Materials provided »
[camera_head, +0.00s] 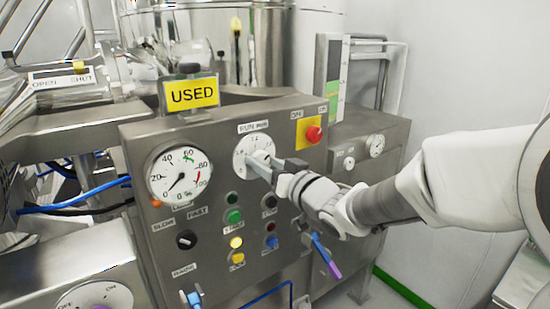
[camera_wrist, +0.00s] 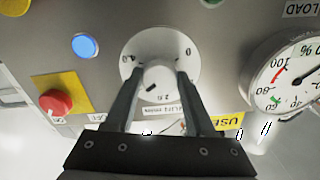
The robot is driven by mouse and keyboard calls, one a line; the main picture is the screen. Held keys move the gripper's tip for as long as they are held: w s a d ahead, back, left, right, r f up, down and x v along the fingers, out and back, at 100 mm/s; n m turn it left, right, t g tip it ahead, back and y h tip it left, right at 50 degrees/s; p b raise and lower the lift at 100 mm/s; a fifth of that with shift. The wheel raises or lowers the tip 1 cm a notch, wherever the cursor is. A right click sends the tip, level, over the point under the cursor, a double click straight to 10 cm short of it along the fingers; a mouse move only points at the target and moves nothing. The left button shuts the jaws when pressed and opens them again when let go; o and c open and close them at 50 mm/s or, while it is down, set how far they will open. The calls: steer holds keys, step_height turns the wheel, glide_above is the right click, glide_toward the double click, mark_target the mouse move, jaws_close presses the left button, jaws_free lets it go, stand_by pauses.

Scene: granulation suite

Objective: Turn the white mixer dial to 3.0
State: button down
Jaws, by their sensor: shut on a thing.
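The white mixer dial (camera_head: 241,148) sits on the steel panel under a label reading RUN min. It also shows, upside down, in the wrist view (camera_wrist: 160,38). My gripper (camera_head: 262,167) reaches in from the right. Its two fingers in the wrist view (camera_wrist: 157,80) are shut on the dial's white round central knob (camera_wrist: 158,76), one on each side. A short dark mark shows on the knob's lower left. Digits show at the dial's left and right edges and below the knob. The fingers hide part of the scale, and I cannot read the exact setting.
A round gauge (camera_head: 178,172) is left of the dial, with a yellow USED sign (camera_head: 192,94) above it. A red button on yellow (camera_head: 313,134) is at the upper right. Several small buttons, a black selector (camera_head: 186,240) and a blue-purple lever (camera_head: 326,257) are below.

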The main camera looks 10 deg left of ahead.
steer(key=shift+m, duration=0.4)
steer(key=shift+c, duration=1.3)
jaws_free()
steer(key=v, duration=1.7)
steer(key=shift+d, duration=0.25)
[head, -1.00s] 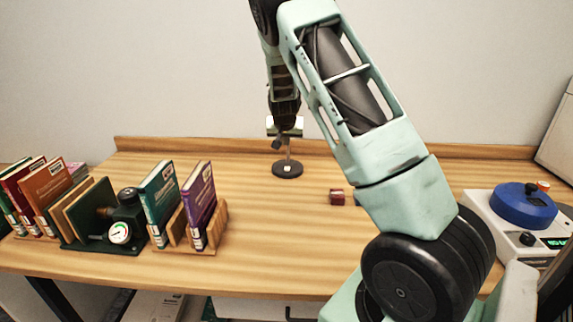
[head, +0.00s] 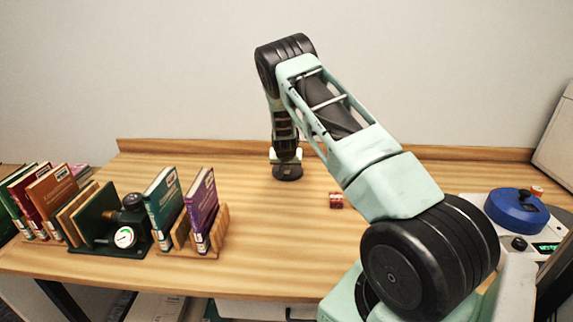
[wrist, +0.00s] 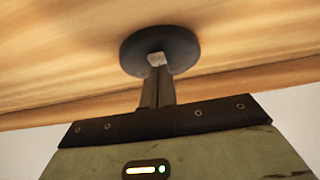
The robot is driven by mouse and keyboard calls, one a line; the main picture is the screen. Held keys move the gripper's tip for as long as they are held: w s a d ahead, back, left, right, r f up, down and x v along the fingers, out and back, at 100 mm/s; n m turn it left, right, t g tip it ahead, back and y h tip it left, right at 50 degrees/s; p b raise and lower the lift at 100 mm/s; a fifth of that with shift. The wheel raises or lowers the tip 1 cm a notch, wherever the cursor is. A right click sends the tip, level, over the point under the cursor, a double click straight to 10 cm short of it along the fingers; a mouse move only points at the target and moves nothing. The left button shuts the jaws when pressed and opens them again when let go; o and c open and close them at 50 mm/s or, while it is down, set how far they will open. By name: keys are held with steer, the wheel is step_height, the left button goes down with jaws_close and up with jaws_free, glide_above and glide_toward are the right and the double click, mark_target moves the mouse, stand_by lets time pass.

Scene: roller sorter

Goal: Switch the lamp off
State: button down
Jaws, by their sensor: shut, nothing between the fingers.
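The lamp's round dark base (head: 287,176) stands near the back of the wooden desk. In the wrist view, the base (wrist: 185,48) has a small pale square button (wrist: 155,59) on top. My gripper (wrist: 157,72) is shut and empty. Its fingertips are right at the button; I cannot tell whether they touch it. In the head view, my gripper (head: 286,158) is over the base and hides the button, the stem and most of the lamp head. I cannot see whether the lamp is lit.
Books (head: 200,212) in wooden holders and a dark device with a gauge (head: 124,237) stand at the left. A machine with a blue lid (head: 515,210) is at the right. The desk in front of the lamp is clear.

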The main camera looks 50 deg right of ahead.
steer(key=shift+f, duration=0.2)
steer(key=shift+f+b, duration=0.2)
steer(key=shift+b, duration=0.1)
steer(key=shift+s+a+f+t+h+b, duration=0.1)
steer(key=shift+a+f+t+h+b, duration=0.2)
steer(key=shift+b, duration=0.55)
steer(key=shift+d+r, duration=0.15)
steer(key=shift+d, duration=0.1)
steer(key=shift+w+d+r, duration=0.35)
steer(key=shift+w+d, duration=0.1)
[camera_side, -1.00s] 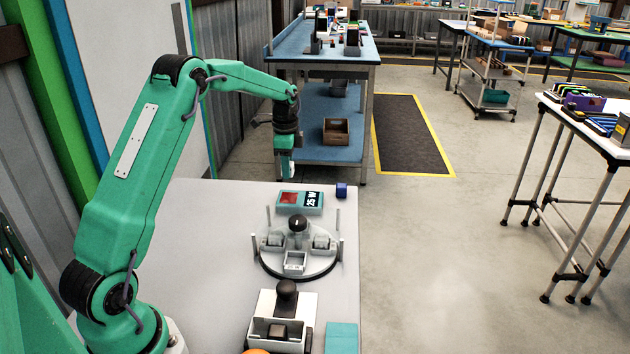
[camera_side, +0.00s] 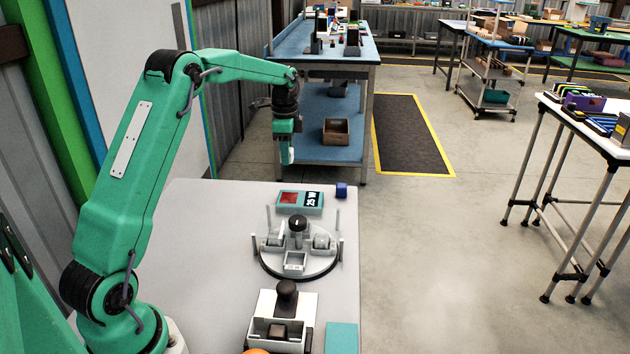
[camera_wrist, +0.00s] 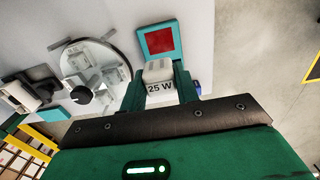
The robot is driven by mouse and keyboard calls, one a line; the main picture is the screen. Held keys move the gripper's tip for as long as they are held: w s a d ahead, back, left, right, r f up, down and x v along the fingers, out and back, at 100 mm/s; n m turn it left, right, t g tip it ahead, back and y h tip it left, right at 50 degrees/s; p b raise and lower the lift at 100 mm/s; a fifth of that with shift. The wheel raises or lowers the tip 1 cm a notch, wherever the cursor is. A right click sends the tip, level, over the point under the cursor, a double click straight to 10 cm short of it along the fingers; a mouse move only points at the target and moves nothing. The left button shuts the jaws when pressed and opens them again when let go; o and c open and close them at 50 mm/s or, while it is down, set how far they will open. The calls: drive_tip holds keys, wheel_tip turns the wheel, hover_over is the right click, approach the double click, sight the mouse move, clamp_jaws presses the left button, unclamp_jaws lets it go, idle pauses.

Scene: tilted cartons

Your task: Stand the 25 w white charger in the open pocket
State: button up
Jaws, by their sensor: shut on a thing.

Task description » Extract the lines above from the one containing "State: button up" to the last line, both included, exactly as written.

The output »
State: button up
Jaws, by their sensor: shut on a thing.

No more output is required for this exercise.